# [DESCRIPTION OF THE TASK]
The lines from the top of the material below through the line containing "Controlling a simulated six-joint" are to be printed exactly, with pictures omitted.
□ □ □ □ □
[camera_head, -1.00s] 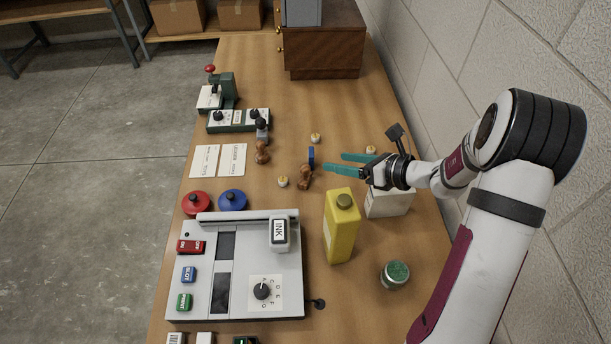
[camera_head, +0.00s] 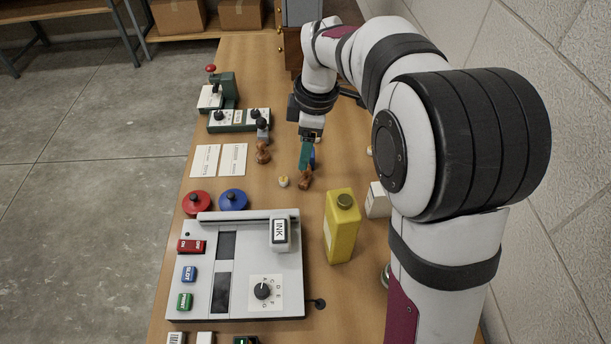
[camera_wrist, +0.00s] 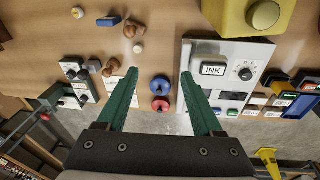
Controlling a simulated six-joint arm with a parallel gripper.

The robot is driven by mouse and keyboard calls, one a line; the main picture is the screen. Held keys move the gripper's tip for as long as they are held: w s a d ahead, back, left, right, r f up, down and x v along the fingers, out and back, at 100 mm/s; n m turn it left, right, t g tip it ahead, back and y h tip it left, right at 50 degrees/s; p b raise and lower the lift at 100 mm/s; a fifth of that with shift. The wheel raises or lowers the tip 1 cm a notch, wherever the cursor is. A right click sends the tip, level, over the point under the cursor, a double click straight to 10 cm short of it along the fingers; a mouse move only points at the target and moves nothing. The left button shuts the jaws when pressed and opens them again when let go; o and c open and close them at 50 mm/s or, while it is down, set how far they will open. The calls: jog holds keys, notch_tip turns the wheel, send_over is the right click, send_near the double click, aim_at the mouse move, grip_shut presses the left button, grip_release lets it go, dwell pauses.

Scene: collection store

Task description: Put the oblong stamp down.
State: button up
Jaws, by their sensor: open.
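A brown wooden-handled stamp (camera_head: 305,180) lies on its side on the bench, with a small blue block (camera_head: 313,160) near it; both also show at the top of the wrist view, the stamp (camera_wrist: 134,28) beside the blue block (camera_wrist: 108,20). A second brown stamp (camera_head: 263,153) stands to the left, near a dark-topped grey piece (camera_head: 262,128). I cannot tell which is the oblong stamp. My gripper (camera_head: 305,158) points down above the bench near the lying stamp. In the wrist view its teal fingers (camera_wrist: 155,76) are spread with nothing between them.
Two white cards (camera_head: 219,160) lie left of the stamps. Red (camera_head: 196,203) and blue (camera_head: 233,200) round pads sit behind the grey ink machine (camera_head: 205,275). A yellow bottle (camera_head: 341,230) and a white box (camera_head: 377,200) stand to the right. Small round pieces (camera_head: 283,181) lie near the stamp.

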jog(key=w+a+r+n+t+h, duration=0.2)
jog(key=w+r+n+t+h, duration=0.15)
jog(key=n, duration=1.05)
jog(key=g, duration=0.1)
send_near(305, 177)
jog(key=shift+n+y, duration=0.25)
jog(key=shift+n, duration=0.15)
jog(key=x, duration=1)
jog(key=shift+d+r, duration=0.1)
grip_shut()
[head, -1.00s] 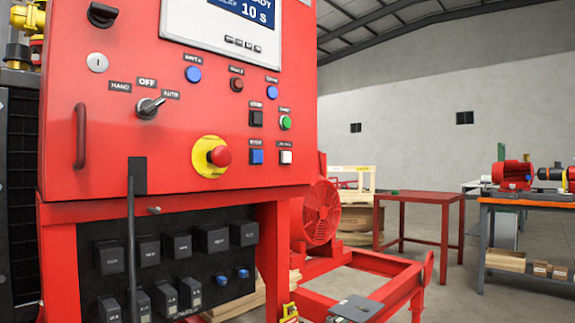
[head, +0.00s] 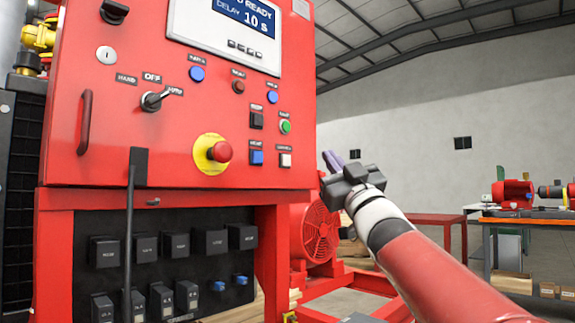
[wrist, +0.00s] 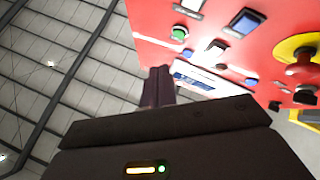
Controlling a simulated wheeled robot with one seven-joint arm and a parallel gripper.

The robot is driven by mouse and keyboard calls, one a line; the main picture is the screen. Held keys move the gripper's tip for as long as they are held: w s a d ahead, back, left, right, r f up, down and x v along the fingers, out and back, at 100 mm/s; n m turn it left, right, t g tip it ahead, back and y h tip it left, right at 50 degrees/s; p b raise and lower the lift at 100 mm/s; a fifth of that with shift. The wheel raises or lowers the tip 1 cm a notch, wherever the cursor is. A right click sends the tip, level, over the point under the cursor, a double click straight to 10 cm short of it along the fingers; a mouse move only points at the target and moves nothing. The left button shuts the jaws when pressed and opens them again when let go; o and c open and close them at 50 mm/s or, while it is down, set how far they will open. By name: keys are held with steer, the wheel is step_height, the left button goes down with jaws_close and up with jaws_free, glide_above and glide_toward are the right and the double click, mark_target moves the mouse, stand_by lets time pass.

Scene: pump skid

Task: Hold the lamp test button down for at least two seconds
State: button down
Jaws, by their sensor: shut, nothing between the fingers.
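The red control panel (head: 140,60) fills the left of the head view. Its push buttons include a square white button (head: 285,160), a square blue button (head: 256,157), a square black button (head: 257,120) and a round green button (head: 285,127). The labels are too small to read, so I cannot tell for certain which is the lamp test button. My gripper (head: 332,160) is shut and empty, right of the panel's edge, apart from the buttons. In the wrist view my fingers (wrist: 158,78) are together, and the green button (wrist: 179,33) shows beyond them.
A red emergency stop (head: 220,152) on a yellow ring, a selector switch (head: 155,101) and a handle (head: 84,122) stick out from the panel. A screen (head: 226,32) sits above. A red motor (head: 318,235) is behind, below my gripper.

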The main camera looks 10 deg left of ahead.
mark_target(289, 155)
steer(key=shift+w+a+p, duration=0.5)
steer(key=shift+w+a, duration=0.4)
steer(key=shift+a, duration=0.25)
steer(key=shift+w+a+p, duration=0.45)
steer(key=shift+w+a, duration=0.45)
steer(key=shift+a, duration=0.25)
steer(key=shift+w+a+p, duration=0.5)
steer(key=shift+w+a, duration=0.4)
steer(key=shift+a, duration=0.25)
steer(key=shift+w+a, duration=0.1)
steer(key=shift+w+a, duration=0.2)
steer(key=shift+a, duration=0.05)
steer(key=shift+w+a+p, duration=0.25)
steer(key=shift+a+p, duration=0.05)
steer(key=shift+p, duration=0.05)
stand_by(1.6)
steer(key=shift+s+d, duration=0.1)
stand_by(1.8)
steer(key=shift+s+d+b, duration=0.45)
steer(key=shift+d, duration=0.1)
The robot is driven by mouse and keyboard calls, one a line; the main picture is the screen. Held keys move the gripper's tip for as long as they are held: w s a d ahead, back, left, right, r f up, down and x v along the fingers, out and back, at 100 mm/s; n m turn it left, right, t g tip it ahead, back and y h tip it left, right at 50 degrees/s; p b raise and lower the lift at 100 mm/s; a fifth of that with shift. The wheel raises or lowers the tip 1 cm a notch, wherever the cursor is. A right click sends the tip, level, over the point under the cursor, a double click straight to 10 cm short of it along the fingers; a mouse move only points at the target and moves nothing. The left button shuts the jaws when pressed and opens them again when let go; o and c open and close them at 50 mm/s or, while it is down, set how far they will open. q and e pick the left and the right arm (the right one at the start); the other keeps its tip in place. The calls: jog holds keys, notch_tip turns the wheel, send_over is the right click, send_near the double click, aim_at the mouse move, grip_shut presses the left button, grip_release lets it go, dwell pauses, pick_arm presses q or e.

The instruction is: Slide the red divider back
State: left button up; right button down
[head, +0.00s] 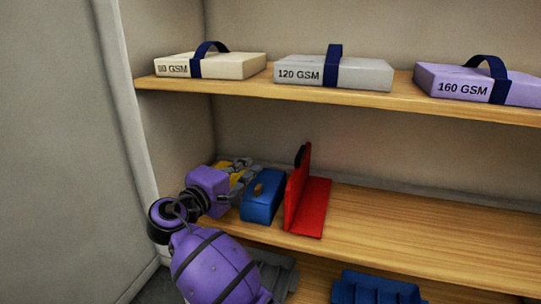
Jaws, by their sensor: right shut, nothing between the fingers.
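The red divider (311,207) stands on the lower wooden shelf, an upright plate with a flat red foot reaching out to its right. A dark piece sits at the top of its upright plate. My right gripper (243,174) is at the left end of this shelf, left of the divider and apart from it, with a blue object between them. The gripper is shut and empty; its fingers are small and partly hidden in the picture. My left gripper is not in view.
The blue object (262,205) with a tan spot stands just left of the divider. The lower shelf (430,227) is clear right of the divider. Strapped paper packs (335,74) lie on the upper shelf. A blue tray (375,289) sits below.

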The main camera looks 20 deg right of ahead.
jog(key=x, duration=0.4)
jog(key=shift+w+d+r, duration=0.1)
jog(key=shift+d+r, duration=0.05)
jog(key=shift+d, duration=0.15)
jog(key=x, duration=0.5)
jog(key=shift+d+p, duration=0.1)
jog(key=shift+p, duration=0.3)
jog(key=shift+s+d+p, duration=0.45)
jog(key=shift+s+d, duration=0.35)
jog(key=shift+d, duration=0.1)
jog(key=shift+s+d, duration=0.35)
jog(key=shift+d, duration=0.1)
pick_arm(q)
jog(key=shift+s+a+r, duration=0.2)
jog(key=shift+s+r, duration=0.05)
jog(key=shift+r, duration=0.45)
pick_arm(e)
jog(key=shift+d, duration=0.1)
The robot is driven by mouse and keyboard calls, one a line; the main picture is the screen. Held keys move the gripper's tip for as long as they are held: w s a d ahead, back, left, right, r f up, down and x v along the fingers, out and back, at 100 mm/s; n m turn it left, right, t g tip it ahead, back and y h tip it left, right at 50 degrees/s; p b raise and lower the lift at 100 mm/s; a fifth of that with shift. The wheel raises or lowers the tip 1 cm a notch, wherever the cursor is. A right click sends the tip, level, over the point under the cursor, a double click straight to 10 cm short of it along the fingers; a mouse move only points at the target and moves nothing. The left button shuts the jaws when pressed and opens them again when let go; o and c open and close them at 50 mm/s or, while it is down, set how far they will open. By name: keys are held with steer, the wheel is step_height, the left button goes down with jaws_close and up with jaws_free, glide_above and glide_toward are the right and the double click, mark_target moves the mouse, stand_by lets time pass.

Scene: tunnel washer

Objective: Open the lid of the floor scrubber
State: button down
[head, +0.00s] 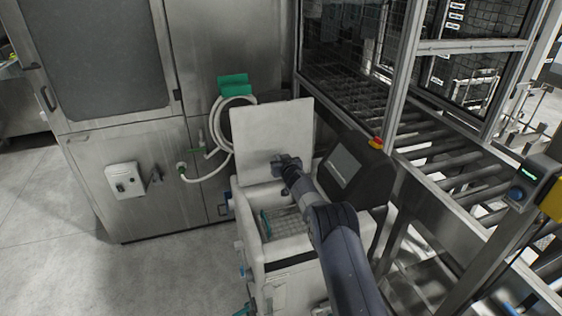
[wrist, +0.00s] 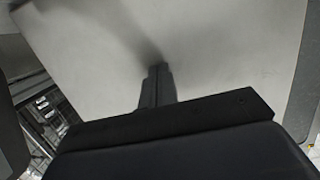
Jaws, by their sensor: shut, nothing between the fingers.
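The floor scrubber (head: 281,268) is a pale, box-shaped machine in the middle of the head view. Its lid (head: 268,130) is a flat whitish panel standing raised, nearly upright, at the back of the opening. Inside the opening a grid-like basket (head: 287,222) shows. My gripper (head: 282,162) is shut and empty in front of the lid's lower part. In the wrist view my shut fingers (wrist: 157,80) point at the lid (wrist: 220,50), which fills most of the picture. The fingertips are at or very near its surface; I cannot tell whether they touch.
A dark console (head: 352,172) with a screen and a red button (head: 376,143) stands right of the lid. A steel cabinet (head: 130,200) with a white hose (head: 208,170) is at the left. A roller conveyor (head: 450,150) runs along the right. The floor at left is clear.

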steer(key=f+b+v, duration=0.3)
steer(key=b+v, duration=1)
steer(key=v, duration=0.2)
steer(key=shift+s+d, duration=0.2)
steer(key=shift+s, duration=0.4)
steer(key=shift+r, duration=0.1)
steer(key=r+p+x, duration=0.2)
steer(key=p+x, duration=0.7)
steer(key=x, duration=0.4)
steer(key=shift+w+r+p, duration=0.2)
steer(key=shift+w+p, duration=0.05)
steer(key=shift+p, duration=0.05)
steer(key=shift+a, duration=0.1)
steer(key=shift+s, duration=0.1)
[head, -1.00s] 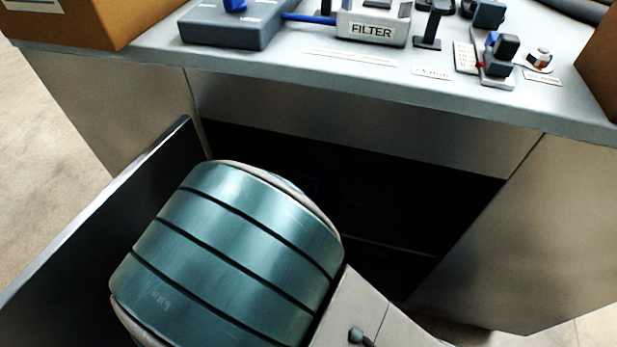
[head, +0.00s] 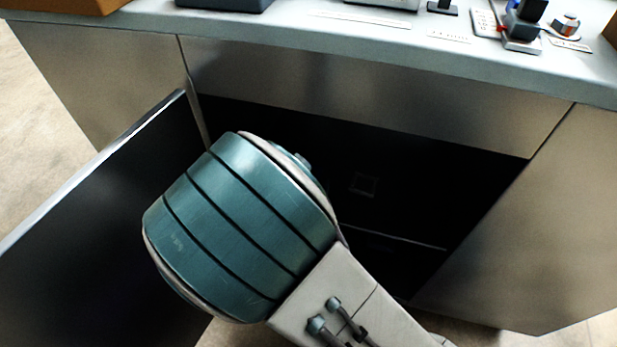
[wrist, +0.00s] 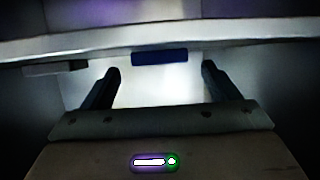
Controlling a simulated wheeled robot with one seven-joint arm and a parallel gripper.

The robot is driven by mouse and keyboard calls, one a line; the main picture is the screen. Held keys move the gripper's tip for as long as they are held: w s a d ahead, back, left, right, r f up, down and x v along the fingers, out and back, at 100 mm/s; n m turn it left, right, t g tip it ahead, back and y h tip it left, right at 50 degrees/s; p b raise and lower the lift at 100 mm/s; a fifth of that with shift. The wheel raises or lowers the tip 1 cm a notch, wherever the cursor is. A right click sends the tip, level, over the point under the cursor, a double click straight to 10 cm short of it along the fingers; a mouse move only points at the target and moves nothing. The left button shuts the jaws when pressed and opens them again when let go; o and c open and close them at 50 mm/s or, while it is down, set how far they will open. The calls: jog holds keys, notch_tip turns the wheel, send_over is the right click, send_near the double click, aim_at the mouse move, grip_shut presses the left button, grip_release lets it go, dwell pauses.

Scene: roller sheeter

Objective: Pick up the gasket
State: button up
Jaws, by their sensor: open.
□ □ □ □ □
# [ANSWER BELOW]
[camera_head, -1.00s] 
[camera_head, +0.00s] 
[camera_wrist, +0.00s] 
Controlling a simulated six-joint arm with a parallel gripper.

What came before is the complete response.